Vista desde Reforma, la casa era insignificante. Contrastaba con las mansiones vecinas por su aspecto lúgubre. Las cortinas permanecían cerradas las 24 horas del día. La pintura de la fachada se había deslavado. Nadie podía imaginar que dentro se encontraba la colección más completa y numerosa de arte mexicano, desde el Virreinato hasta el siglo XX. O que tenía 28 habitaciones con más de 25 mil piezas que documentan artísticamente la historia de México y su formación cultural; desde un arcón español de 1490 hasta una serie de Rembrandts y Dureros, Cabreras y Riveras y Orozcos y otra de Talavera de Puebla; desde la Crónica de Gutenberg hasta el más rico acopio, en América Latina, de ejemplares incunables de Don Quijote de la Mancha.

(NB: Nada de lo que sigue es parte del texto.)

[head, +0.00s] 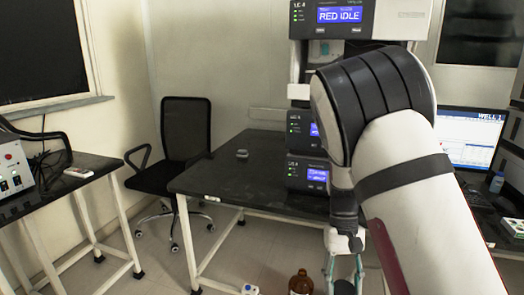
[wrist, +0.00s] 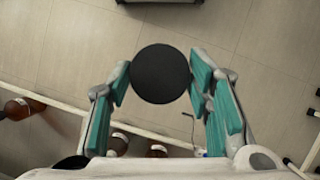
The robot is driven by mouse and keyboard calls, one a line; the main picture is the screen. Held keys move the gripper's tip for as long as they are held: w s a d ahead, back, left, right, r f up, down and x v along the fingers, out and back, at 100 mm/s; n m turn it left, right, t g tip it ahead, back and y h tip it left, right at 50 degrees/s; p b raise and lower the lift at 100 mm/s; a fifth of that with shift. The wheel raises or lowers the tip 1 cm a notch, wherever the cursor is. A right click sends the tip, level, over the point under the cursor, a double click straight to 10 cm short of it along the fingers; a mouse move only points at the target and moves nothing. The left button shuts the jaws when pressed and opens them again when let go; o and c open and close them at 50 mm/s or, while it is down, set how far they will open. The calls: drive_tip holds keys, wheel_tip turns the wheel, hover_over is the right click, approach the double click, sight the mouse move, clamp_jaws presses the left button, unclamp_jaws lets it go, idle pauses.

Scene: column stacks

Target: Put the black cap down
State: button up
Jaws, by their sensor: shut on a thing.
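The black cap (wrist: 161,74) shows in the wrist view as a round, dark disc between the teal pads of my gripper (wrist: 160,80). The pads press on its left and right sides, and my gripper is shut on it. Tiled floor shows behind the cap. In the head view my gripper (head: 344,284) hangs low in front of the dark table (head: 215,178), pointing down, with its fingertips cut off by the bottom edge.
A small grey object (head: 242,154) lies on the table, whose left part is mostly clear. Stacked instrument units (head: 308,132) stand to its right. A brown bottle (head: 301,282) is low beside my gripper. A black chair (head: 180,150) stands behind the table's left end.

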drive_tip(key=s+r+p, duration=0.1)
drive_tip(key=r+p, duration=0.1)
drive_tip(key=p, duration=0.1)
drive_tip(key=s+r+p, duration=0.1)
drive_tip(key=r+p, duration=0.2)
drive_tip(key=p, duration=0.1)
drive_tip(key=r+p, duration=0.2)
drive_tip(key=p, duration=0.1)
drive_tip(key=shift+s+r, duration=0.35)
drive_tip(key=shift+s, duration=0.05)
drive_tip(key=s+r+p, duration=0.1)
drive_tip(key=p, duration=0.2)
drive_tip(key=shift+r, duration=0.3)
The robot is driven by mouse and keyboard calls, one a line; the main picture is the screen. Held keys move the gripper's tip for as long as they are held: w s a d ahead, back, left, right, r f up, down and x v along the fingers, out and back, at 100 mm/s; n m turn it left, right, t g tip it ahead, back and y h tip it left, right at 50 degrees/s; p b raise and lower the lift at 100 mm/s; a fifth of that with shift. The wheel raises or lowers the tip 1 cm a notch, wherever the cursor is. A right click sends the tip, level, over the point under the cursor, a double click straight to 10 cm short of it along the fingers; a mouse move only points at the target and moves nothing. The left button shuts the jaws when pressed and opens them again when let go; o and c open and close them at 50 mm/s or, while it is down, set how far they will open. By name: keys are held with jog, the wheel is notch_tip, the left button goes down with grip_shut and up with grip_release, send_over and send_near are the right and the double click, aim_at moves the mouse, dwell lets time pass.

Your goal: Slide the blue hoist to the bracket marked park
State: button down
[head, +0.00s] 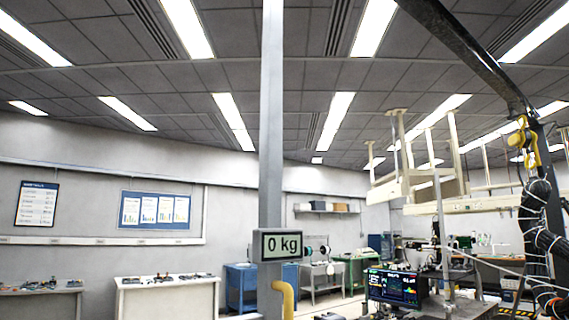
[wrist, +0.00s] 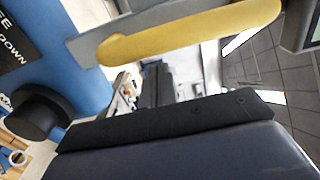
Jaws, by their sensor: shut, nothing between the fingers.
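In the wrist view a large blue surface (wrist: 75,75), likely the blue hoist, fills the left side. It bears a dark label (wrist: 18,45) reading "DOWN" and, lower, a black round knob (wrist: 38,112). My gripper (wrist: 157,75) shows as two narrow dark fingers, shut and empty, beyond my dark wrist housing. A yellow bar crosses above the fingers; I cannot tell whether they touch. In the head view I cannot make out the blue hoist, my gripper or a bracket marked park.
A grey post (head: 271,120) stands mid-view in the head view, bearing a display (head: 281,245) reading "0 kg". A yellow curved piece (head: 287,298) is below it. A dark beam (head: 465,45) crosses the upper right. Pale hanging frames (head: 420,185) and a monitor (head: 392,287) are behind.

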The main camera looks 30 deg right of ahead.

Era la casa de Franz Mayer, un hombre que durante 52 años dedicó su fortuna a la adquisición de antigüedades. Llegó a México en 1905, procedente de Alemania, donde nació en 1882. Se naturalizó mexicano y se dedicó a las finanzas, controló la Bolsa de Valores por más de tres lustros y cuando tenía entre 35 y 40 años empezó a coleccionar obras de arte. Todo comenzó con un mantón de Manila que compró para regalárselo a su esposa María de la Macorra. Enviudó joven y no tuvo hijos, pero sí planeó cuidadosamente el legado de su acervo. Cuentan que en los últimos años de su vida la sordera lo condujo a un asilamiento durante el cual catalogó todo su tesoro, constituyó un fideicomiso en el Banco de México y cuando murió en 1975 había dejado todo listo para el museo que donaría a este país.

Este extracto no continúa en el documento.